"There are opportunities for us to accelerate our execution in this area," said CEO Steve Ballmer. "We've done a lot of work to make sure we have a team that will be able to accelerate it."
Microsoft, which recently said that a Windows Mobile software update will come later this year, has been criticised for failing to improve its platform to better compete with the iPhone and other new touch screen phones.
Companies have seen a rise in the number of consumer devices like the Android G1 and the iPhone, being brought into the work place. These devices don't meet the security requirements that some organisations have, and while Windows Mobile devices do, users don't appear to want Windows Mobile phones as much as consumer-based devices.
One of the challenges Microsoft faces is that Windows Mobile supports various kinds of form factors, Ballmer said. "In general, I'll make the argument that having diversity of form factor serves the broadest set of the population," he said.

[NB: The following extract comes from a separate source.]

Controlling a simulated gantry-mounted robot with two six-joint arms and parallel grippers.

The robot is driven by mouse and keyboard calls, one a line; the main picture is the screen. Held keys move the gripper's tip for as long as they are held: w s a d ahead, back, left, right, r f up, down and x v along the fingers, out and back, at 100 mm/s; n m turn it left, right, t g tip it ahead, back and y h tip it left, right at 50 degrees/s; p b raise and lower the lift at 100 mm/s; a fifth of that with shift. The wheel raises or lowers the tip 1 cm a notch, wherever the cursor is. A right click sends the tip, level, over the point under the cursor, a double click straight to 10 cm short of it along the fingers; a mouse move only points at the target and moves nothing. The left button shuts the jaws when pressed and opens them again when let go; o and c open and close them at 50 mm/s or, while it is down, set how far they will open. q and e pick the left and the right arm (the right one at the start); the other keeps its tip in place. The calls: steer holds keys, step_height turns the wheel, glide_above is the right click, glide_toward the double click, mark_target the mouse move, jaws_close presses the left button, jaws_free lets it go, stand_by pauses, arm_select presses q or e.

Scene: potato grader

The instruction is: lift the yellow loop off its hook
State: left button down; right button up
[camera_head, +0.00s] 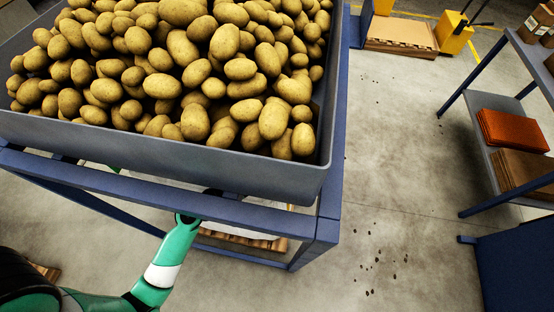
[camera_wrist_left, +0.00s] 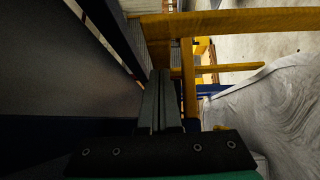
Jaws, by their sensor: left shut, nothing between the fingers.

"The question is how simple can we make it to write an application that runs in multiple modalities."
Microsoft is working with the mobile industry to define classes of form factors that might make it easier for Windows Mobile to run with the highest level of capabilities across a variety of form factors, he said.
Ballmer also said the company is working harder on simplifying its software licensing terms across the board, which Ballmer said is hard.
"Here's the catch 22. A lot of what it would mean to simplify things always looks to us like removing options. For every option we remove, I know we'd upset some customers for whom that was the perfect option," he said.
Ballmer also reiterated comments he's made recently that despite economic pressure, Microsoft plans to continue its same level of research and development investment. The rest of the IT industry probably will as well, he said. And while venture capital might shrink overall, that only means that perhaps fewer competitors creating a certain type of technology will get funding, but the technology will still make it to market, he predicted.
He also offered high hopes for Windows 7, the next version of the operating system. The software has already passed one critical milestone: Ballmer's 14 year old son downloaded it to a home computer that his mother doesn't like to be fussed with "and she hasn't complained", Ballmer said.
His son also loaded it onto his school computer, even though his school - which happens to be the same one Microsoft founder Bill Gates attended - isn't supporting it yet.
"14 year olds are pretty crucial so we've gotten past that test," Ballmer said.